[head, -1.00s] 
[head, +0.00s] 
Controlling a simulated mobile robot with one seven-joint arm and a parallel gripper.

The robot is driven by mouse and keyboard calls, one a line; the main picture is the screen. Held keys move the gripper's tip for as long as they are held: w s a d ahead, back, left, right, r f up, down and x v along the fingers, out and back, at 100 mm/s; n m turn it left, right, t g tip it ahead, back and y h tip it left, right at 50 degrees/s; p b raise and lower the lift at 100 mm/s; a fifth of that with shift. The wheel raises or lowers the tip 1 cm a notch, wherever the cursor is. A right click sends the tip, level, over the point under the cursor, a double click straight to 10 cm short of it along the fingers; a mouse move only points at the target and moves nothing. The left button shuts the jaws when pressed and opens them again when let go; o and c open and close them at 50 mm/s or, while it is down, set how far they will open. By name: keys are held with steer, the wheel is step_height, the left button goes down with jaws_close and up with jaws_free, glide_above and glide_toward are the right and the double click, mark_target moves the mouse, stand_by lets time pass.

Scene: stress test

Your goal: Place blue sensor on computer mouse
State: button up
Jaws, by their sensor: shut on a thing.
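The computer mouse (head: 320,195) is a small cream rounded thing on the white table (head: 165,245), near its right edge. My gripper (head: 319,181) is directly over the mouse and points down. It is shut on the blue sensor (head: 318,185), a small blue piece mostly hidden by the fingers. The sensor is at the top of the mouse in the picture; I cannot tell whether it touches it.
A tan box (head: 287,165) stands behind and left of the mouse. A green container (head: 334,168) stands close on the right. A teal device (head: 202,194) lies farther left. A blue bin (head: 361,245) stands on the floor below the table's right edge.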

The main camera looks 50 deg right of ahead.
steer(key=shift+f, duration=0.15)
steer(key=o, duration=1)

━━━━

● **Exercise goal**: Give again the run of lines that opens at the line with "The robot is" and closes at the line with "State: button up", exactly, and only that run.

● **Written response**:
The robot is driven by mouse and keyboard calls, one a line; the main picture is the screen. Held keys move the gripper's tip for as long as they are held: w s a d ahead, back, left, right, r f up, down and x v along the fingers, out and back, at 100 mm/s; n m turn it left, right, t g tip it ahead, back and y h tip it left, right at 50 degrees/s; p b raise and lower the lift at 100 mm/s; a fifth of that with shift. The wheel raises or lowers the tip 1 cm a notch, wherever the cursor is. A right click sends the tip, level, over the point under the cursor, a double click straight to 10 cm short of it along the fingers; a mouse move only points at the target and moves nothing. The left button shuts the jaws when pressed and opens them again when let go; o and c open and close them at 50 mm/s or, while it is down, set how far they will open. By name: keys are held with steer, the wheel is step_height, the left button goes down with jaws_close and up with jaws_free, glide_above and glide_toward are the right and the double click, mark_target moves the mouse, stand_by lets time pass.

Scene: stress test

Your goal: Place blue sensor on computer mouse
State: button up

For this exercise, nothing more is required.